Научное постижение ориентирует нас в мире как совокупности вещей, нами созерцаемых и имеющих сделаться предметом нашего активного воздействия. Пассивность, вещность, чистая объектность и потому безжизненность этого мира составляют его неотъемлемое свойство. Рассудок знает лишь вещи, для него нет ничего живого, т. е. невещного. Даже явления жизни существуют для него только как эпифеномены механизма, но не как самостоятельные, несводимые к вещам начала бытия. Потому чисто рассудочная или, что то же, научная философия необходимо безжизненна, весь мир она опрыскивает мертвой водой.
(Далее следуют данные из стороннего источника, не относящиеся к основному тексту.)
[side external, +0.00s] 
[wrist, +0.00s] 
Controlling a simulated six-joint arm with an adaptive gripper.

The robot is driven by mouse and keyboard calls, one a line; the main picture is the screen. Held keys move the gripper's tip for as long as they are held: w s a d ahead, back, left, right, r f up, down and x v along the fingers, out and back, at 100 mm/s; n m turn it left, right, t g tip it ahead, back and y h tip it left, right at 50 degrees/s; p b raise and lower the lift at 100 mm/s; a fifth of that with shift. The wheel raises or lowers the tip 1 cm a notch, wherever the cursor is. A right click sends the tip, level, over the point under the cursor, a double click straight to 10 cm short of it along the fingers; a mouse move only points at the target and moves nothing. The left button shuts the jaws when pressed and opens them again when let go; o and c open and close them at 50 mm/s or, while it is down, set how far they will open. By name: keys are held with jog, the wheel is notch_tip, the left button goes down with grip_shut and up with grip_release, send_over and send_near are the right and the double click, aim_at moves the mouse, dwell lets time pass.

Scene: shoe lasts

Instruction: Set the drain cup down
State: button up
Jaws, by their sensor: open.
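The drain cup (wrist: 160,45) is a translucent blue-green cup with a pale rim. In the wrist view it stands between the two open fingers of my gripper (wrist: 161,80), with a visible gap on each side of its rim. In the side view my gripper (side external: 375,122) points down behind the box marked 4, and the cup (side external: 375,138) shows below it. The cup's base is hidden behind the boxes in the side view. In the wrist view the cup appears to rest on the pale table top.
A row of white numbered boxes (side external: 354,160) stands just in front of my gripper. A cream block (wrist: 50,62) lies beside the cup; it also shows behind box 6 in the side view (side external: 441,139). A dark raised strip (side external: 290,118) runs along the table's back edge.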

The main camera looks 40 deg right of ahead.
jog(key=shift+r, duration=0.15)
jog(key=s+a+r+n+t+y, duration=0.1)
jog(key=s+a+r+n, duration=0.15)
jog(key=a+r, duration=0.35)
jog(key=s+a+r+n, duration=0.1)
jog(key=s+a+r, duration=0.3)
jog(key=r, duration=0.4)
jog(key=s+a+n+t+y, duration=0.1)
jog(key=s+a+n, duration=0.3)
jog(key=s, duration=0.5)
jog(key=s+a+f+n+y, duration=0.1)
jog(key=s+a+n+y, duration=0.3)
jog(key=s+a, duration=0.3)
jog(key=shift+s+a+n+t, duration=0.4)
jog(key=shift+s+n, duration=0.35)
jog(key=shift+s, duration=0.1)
Поэтому же у живых существ нет и не может быть до конца последовательной рассудочной философии: ненавистный «психологизм» оказывается в ней неистребим, даже Спиноза из мертвой пустыни своего вещного детерминизма спасается в amor Dei intellectualis[6], т. е. все-таки живое, ибо любовное, постижение мира, который оказывается поэтому substantia sive natura, sive Deus[7].

И Кант спасается из царства чистой рассудочности в практический, т. е. живой, разум, ценою внутреннего дуализма спасая личность. И наиболее радикальные представители философии рассудочности неизбежно оставляют возможность «практически» устраиваться вне зависимости от нее.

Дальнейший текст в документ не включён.